Tom Sizemore
Review


Natural Born Killers – A Review


Undoubtedly the most talked about, and misunderstood film of the last decade, Oliver Stone’s visual description of how television and the media portray violence is a superb motion picture and a very important rung on the ladder of success for our favourite actor.

Not your usual road movie, Mickey and Mallory Knoxx, (played by Woody Harrelson and Juliette Lewis), go on a murder rampage through America that begins with the murder of Mallory’s parents and ends with Mickey blowing away a store worker who has just recognised him from TV.

Celebrity cop, Jack Scagnetti, (Tom. ‘Duh!’ like you didn’t know!), author of ‘Scagnetti on Scagnetti’ finally apprehends the kill spree couple outside a supermarket where they are searching for snake-bite anti-venom, to a soundtrack of L7.

Tom is superb as Scagnetti. His whole attitude and swagger screams out ‘COOL AS F#@£!’ and the character is a superb example of how celebrity and power can mess someone up. Obviously because it’s Tom, we love him, but putting that aside, we despise Jack Scagnetti.

Where as M and M grow on you throughout the film and you genuinely want them to succeed in the end, (maybe I’m the messed up one for saying that!). Scagnetti, from the start, is a complete head-case. His desire to see how it feels to kill, and then his pride as he brags lamely about having killed to Mallory, show him as being totally obsessed, impressed even, with the couple that he is attempting to destroy. While the character is amazingly good, thanks to Tom, Scagnetti himself is extremely weak.

The way Scagnetti pinpoints the shooting of his mother as his decision to become a cop, not seeing that it was probably that moment that began his obsession with serial killers and death is superb. Yet another one of the many points that the press seemed to overlook.

The film is punctuated with reports by ‘American Maniacs’’ star, Wayne Gayle, (played by Robert Downey Jr - another of my favourite actors), who, as the ultimate TV slime-ball, sees M and M build into the the ultimate Celebrity Psycho’s Vehicle for him to ride on.

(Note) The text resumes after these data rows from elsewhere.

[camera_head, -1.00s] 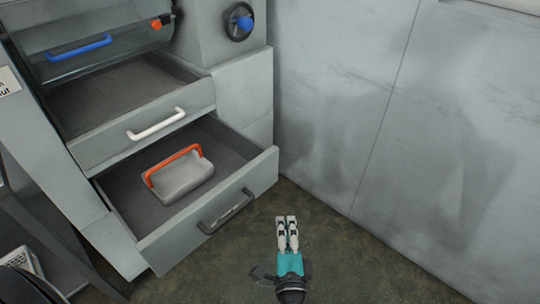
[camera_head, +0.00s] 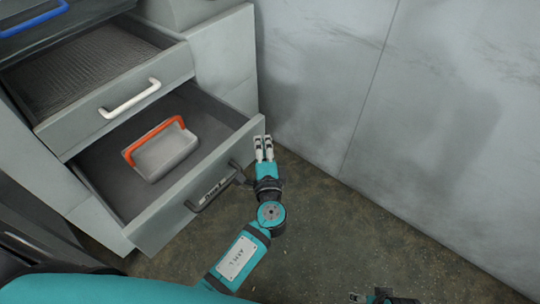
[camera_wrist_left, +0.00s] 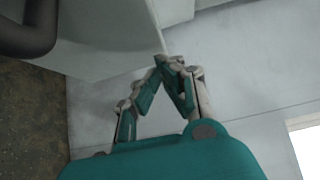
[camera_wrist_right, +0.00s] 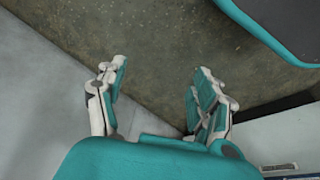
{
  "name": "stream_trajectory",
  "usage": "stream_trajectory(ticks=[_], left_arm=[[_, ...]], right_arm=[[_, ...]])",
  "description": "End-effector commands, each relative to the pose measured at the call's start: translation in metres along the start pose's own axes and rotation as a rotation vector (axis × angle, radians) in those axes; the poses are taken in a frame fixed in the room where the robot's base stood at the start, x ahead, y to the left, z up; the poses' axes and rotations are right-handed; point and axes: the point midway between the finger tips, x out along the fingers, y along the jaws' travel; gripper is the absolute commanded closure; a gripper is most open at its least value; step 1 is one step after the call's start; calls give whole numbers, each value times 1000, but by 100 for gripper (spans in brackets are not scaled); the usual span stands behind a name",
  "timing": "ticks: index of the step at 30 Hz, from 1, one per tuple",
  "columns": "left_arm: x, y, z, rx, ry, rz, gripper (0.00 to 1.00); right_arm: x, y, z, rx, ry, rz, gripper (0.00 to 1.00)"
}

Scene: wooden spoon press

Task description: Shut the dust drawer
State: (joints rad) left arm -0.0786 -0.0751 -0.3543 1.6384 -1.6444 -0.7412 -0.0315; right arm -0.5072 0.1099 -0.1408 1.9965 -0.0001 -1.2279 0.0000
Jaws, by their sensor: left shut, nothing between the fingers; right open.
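The lower drawer (camera_head: 168,228) stands pulled out. Its front has a dark handle (camera_head: 212,190) with small lettering I cannot read for sure. An upper drawer (camera_head: 112,108) with a white handle also stands open. My left gripper (camera_head: 263,140) is shut and empty at the right end of the lower drawer's front. In the left wrist view its fingertips (camera_wrist_left: 172,62) meet close to a pale panel edge; I cannot tell whether they touch it. My right gripper (camera_wrist_right: 158,82) is open and empty over the floor; only a bit shows at the head view's bottom edge.
A grey bin with an orange handle (camera_head: 165,152) sits inside the lower drawer. A grey wall (camera_head: 400,110) bounds the right side. The brown floor (camera_head: 340,225) between the drawers and the wall is mostly clear. A blue handle (camera_head: 35,18) shows at the top left.

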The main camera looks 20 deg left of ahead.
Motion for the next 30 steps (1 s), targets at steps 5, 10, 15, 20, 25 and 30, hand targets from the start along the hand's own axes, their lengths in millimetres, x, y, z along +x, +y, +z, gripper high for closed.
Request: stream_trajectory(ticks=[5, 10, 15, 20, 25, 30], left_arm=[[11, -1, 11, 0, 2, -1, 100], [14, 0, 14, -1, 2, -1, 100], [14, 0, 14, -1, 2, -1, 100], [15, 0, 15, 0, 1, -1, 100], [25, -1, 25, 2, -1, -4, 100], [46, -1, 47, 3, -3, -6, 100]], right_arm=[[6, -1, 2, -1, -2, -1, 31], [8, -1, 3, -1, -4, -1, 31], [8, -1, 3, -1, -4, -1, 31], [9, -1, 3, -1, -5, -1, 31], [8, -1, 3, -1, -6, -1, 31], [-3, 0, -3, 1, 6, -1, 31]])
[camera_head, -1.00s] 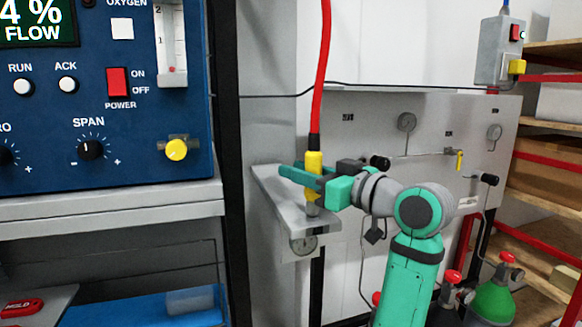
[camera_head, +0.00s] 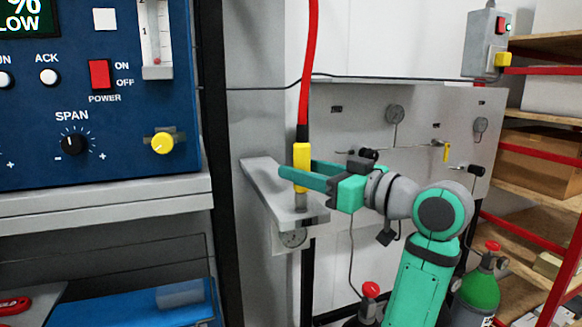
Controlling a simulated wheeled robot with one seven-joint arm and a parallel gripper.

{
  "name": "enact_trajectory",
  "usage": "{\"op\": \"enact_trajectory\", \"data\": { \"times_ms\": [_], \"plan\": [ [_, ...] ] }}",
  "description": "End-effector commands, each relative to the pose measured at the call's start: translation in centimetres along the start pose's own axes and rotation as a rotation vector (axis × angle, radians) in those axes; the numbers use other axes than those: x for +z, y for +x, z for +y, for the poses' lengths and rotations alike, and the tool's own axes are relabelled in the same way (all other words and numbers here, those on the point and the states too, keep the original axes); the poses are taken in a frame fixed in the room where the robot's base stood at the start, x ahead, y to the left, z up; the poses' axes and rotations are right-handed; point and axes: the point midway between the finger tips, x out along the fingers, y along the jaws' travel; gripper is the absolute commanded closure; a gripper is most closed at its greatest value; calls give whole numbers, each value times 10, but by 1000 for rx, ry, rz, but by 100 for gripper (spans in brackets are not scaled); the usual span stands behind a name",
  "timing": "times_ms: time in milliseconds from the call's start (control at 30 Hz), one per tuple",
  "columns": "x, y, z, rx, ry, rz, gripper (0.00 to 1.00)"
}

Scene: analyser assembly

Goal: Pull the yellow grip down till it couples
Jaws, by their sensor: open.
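The yellow grip (camera_head: 302,167) stands upright at the lower end of a red hose (camera_head: 309,70), below a black sleeve (camera_head: 303,131). Under it a metal fitting (camera_head: 301,202) meets the end of a grey bracket (camera_head: 262,182). I cannot tell from this view whether the two are locked together. My teal gripper (camera_head: 311,173) comes in from the right, level with the lower half of the grip. Its fingers are parted, with their tips close beside the grip. Whether they touch it is unclear.
The blue analyser panel (camera_head: 100,120) stands left above a grey ledge (camera_head: 120,200). A pale panel with gauges (camera_head: 396,114) is behind my arm. A switch box (camera_head: 486,45), shelves (camera_head: 545,150) and a green cylinder (camera_head: 480,290) are at right.

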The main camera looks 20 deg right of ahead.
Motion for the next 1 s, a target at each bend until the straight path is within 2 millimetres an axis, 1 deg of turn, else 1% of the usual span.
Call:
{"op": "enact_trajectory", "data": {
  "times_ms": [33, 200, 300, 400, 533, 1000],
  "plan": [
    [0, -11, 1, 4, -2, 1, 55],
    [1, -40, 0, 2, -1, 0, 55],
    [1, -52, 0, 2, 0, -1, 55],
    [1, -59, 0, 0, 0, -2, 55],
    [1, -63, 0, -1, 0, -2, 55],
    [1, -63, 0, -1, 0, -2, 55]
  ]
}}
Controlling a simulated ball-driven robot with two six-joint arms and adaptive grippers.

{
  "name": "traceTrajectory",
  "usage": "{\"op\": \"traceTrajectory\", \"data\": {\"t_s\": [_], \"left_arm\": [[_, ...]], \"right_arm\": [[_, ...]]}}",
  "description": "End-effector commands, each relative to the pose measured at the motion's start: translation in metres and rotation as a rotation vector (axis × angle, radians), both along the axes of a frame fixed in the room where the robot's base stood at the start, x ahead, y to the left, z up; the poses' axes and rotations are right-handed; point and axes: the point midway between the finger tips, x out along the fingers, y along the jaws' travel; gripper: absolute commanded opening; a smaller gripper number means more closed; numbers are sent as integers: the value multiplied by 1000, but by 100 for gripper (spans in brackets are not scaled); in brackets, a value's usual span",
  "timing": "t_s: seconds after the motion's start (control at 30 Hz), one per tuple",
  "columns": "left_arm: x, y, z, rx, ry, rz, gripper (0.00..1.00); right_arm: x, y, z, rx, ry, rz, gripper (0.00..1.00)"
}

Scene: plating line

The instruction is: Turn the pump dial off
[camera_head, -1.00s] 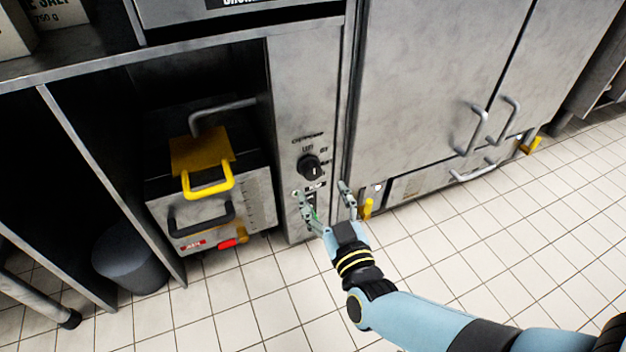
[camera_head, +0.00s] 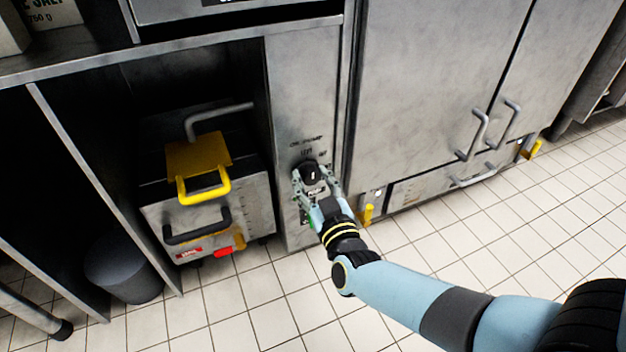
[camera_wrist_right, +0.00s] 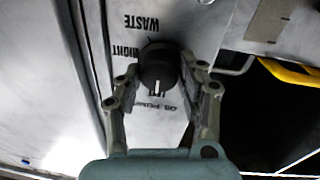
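The pump dial (camera_head: 310,172) is a round black knob with a white mark on a narrow grey steel panel. It also shows in the right wrist view (camera_wrist_right: 158,68), where its white mark points down toward a partly hidden label. Printed words, including WASTE and RIGHT, surround it, upside down there. My right gripper (camera_head: 315,182) is at the dial with one finger on each side. In the right wrist view the gripper (camera_wrist_right: 168,70) is open around the knob, with a gap visible at the right finger. My left gripper is not in view.
Left of the panel, a steel unit (camera_head: 218,213) with a yellow handle (camera_head: 204,187) and a black handle stands in an open bay. A grey bin (camera_head: 125,265) is farther left. Steel doors (camera_head: 430,90) with bar handles are right of the panel. The tiled floor is clear.

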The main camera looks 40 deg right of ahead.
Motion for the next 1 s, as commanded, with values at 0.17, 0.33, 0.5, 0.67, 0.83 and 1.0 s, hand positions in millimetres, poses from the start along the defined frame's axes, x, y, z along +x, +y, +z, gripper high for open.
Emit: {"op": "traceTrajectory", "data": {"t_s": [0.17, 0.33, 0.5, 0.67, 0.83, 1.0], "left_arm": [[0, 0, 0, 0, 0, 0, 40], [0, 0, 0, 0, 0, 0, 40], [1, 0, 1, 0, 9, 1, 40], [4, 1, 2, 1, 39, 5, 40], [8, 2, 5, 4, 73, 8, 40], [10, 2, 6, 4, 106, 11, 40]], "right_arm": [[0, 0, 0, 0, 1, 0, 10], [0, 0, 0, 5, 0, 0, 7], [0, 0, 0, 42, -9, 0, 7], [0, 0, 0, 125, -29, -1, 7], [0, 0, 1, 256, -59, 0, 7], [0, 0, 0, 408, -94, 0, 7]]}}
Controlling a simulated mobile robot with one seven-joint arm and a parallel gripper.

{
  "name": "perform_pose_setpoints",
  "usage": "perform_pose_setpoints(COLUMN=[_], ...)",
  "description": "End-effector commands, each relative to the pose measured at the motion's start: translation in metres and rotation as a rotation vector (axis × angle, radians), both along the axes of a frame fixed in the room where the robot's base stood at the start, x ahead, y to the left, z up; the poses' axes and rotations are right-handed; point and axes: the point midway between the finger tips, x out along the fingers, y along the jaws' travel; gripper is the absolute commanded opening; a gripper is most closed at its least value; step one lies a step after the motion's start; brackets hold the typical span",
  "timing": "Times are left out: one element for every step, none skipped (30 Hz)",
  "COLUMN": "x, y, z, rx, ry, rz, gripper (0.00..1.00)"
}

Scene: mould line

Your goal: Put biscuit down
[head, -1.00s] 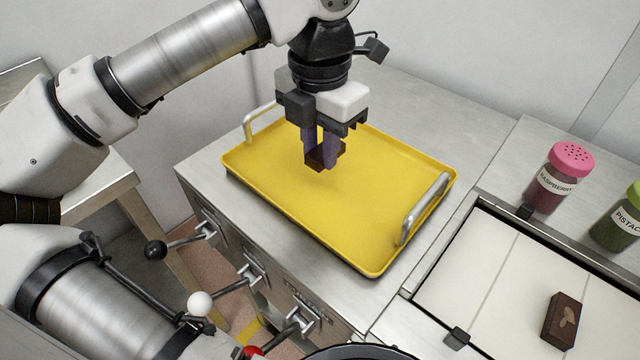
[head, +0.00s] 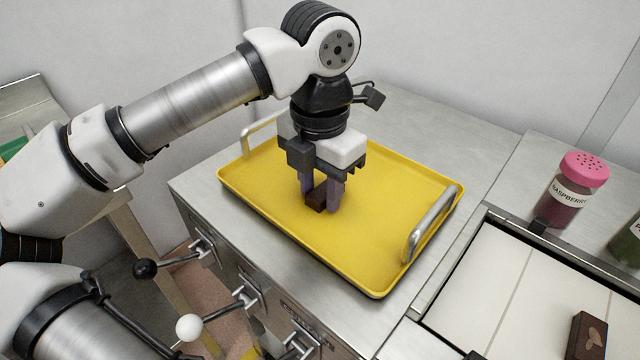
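A small dark brown biscuit (head: 317,200) is between the two purplish fingers of my gripper (head: 320,198). My gripper points straight down over the yellow tray (head: 385,255). The biscuit is low, at or very near the tray's surface; I cannot tell whether it touches. The fingers stand close against the biscuit's sides and partly hide it. The tray has a silver handle at each end and looks otherwise empty.
The tray lies on a steel cabinet top. To the right, another dark brown block with a pale mark (head: 587,338) lies on a white tiled surface (head: 490,265). A pink-lidded raspberry jar (head: 572,190) stands behind it. Levers with ball knobs (head: 189,327) stick out at the cabinet's front.

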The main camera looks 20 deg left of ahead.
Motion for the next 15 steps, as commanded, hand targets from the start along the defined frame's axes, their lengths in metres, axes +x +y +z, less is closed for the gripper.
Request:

Bigger than Bundy and Manson, an interview is set up between Gayle and Mickey the day before Knoxx is to be shipped off to a mental asylum for the rest of his life. The interview will go out live after the American Superbowl with the whole world watching. This in itself is amusing for the simple reason that it is just so accurate.

One of my favourite Tom Sizemore films, not so much for the movie itself, which I DO think is quite wonderful, but for the acting of each cast member. You will all probably know Tom’s story about how Oliver Stone told him that he’d be the table’s fifth leg, (Lewis, Harrelson, Downey and Jones being the other four) and that he needed to be sure that none of the legs would make the table shaky. This table is stable as a rock! Each actor is completely believable, each character possessing his/her own faults that adds to the movie. Superb.

Although shown on UK television, this film is still not available on video in Britain. My own copy was brought in New Zealand. If anybody could provide a review for the director's cut we would be extremely grateful.